Ce principe est contestable pour trois autres raisons évidentes. D'abord, il soulève une profonde contradiction entre les responsabilités qui sont au niveau national et les conséquences financières qui se situent au niveau local : les collectivités territoriales ne peuvent être tenues pour responsables, et ainsi pénalisées, du non-respect par les États membres de leurs obligations en matière de gouvernance économique européenne. Cela équivaudrait, de fait, à une double peine qui viendrait ainsi s'ajouter aux sanctions financières prévues par le pacte de stabilité, qui ont été récemment renforcées.

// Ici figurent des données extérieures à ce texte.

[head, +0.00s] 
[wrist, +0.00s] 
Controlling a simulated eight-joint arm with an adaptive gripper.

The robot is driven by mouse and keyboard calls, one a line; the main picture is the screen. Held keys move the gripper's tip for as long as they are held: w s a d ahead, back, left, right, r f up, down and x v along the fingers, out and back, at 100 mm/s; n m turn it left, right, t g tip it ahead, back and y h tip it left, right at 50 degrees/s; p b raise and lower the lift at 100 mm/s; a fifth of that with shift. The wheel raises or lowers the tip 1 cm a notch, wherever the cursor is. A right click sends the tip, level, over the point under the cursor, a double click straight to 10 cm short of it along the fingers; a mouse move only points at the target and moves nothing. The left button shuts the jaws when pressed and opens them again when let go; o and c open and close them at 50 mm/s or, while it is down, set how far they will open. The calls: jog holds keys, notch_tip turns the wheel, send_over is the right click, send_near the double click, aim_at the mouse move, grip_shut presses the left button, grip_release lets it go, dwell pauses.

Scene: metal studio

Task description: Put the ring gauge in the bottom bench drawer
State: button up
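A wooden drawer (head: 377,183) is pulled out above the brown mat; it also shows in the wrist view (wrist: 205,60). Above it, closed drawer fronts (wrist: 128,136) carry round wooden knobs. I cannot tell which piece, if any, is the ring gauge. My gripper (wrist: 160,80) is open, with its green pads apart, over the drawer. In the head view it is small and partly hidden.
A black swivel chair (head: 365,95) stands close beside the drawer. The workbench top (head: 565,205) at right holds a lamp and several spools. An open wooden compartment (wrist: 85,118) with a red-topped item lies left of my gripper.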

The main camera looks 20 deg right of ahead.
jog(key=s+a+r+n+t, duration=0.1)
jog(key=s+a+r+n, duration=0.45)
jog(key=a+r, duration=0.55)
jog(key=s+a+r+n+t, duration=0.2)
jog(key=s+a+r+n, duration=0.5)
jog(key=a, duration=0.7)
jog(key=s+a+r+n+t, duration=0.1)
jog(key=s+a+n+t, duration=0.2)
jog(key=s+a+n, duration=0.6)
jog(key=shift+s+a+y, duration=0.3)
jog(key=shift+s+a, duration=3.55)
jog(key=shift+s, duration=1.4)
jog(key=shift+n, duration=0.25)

Ensuite, la conditionnalité macroéconomique ne s'appliquerait qu'à la politique de cohésion, alors que tous les États membres n'en bénéficient pas dans les mêmes conditions. Un problème d'égalité entre États membres peut être posé ici. Enfin, elle pourrait également dissuader les entreprises et les acteurs sociaux de s'engager dans des projets dont le financement européen pourrait être brutalement interrompu. Par ailleurs, la règle de l'équilibre budgétaire, qui exige que les gouvernements équilibrent leurs budgets au cours du cycle économique est un élément central du projet de traité budgétaire européen, actuellement en cours de négociations. Cette « règle d'or », imposée aux États membres, ne suffirait-elle pas à assurer leur équilibre budgétaire, rendant ainsi stérile le principe de conditionnalité macroéconomique ?
Votre rapporteur relève, par ailleurs, que l'ensemble des collectivités régionales et locales européennes est fermement opposé à la conditionnalité macroéconomique. Durant ces derniers mois, la présidente du Comité des régions, Mme Mercedes Bresso, l'a rappelé avec force lors de ses nombreuses interventions publiques. En outre, M. Michel Schneider, président du groupe PPE au Comité des régions, s'est également montré critique et sceptique à l'égard de ce principe, craignant que cela incite les collectivités territoriales à mettre en place des programmes très courts et des objectifs à court terme pour être sûres de ne pas perdre les financements : ce qui irait à l'inverse d'une politique structurelle complexe, porteuse d'une vision à long terme.
De même, une large majorité au Parlement européen est également opposée à ce volet des propositions de la Commission européenne. Ainsi, M. Lambert Van Nistelrooij, coordinateur du groupe PPE au sein de la commission du développement régional (REGI) et Mme Danuta Hübner, présidente de cette même commission REGI, s'opposent à la conditionnalité macroéconomique, considérant qu'elle est de nature à affaiblir la politique de cohésion. Mme Danuta Hübner juge, par ailleurs, qu'il s'agit là d'une « sanction indirecte » pour les régions. Mme Élisabeth Morin-Chartier, rapporteur pour la commission Emploi sur le fonds social européen (FSE), dénonce également l'aspect négatif de la conditionnalité macroéconomique des aides, concernant le FSE, qui pénaliserait lourdement des bénéficiaires déjà en grande difficulté.
Enfin, les gouvernements des États membres sont divisés en deux camps opposés, à peu près égaux, en ce qui concerne la conditionnalité macroéconomique. Ses partisans comptent notamment l'Italie, la France et l'Allemagne, et ses opposants entre autres la Pologne.
C'est pourquoi votre rapporteur propose de modifier l'alinéa 15 de la proposition de résolution, afin de revenir à une formulation plus ferme et tranchée pour condamner le principe de la conditionnalité macroéconomique.